Algumas agências trabalhando em nome da COP28 foram contratadas pela Adnoc e pela Masdar, não pela equipe COP, segundo fontes com conhecimento direto e registros do Departamento de Justiça dos EUA com base na Lei de Registro de Agentes Estrangeiros, a FARA, que exige que as empresas americanas reportem suas relações com governos estrangeiros.
Lindsay Clifton, ex-porta-voz do Comitê Nacional do Partido Republicano e vice-secretária de imprensa do ex-presidente americano Donald Trump, foi recentemente incluída em uma lista de pessoal da Edelman que trabalha na equipe COP de Al Jaber, segundo um documento de estratégia de comunicação interna.
Na Casa Branca, ela defendeu a posição de Trump sobre as mudanças climáticas, enquanto seu governo revogava políticas destinadas a amenizar o aquecimento global.

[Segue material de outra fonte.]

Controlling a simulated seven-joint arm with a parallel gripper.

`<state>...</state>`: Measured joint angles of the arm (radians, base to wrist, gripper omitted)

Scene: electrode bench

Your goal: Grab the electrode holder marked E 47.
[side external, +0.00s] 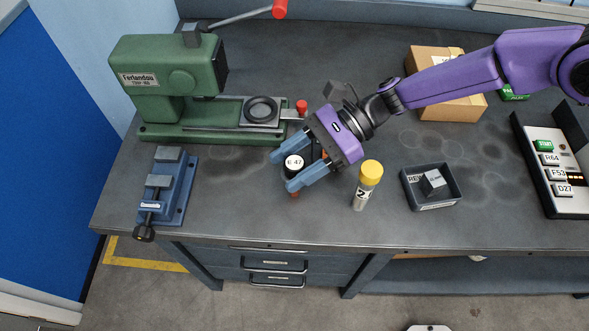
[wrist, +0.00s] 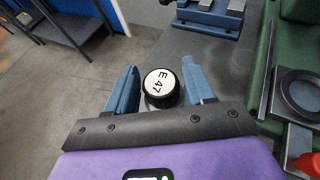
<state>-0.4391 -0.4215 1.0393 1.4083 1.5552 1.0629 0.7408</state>
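The electrode holder marked E 47 (side external: 293,163) has a round white top with black lettering and a black rim. It stands on the bench near the front edge. My gripper (side external: 284,170) reaches over it from the upper right, with one blue finger on each side of it. In the wrist view the holder's top (wrist: 161,86) lies between the two fingers of my gripper (wrist: 160,88), which are spread. A small gap shows at the left finger; the right finger is very close, and I cannot tell whether it touches. The holder's lower body is mostly hidden.
A yellow-capped cylinder (side external: 367,184) stands just right of my gripper. A blue vise (side external: 168,190) and green press (side external: 165,80) are left. A cardboard box (side external: 430,62) is behind my arm.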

Clifton trabalha na Edelman desde 2019 e é atualmente diretora administrativa do braço consultivo global.
Ela estava listada como “apoio de mídia” direto de Al Jaber durante a Assembleia Geral da ONU em setembro, de acordo com o documento de estratégia. Clifton não respondeu aos pedidos de comentários sobre esta reportagem.
Não é a primeira vez que uma conferência da COP se realiza em um petro-estado. O Catar, outro país do Oriente Médio, recebeu o evento em 2012. Mas o papel de Al Jaber como presidente da conferência e CEO da Adnoc ao mesmo tempo é inédito.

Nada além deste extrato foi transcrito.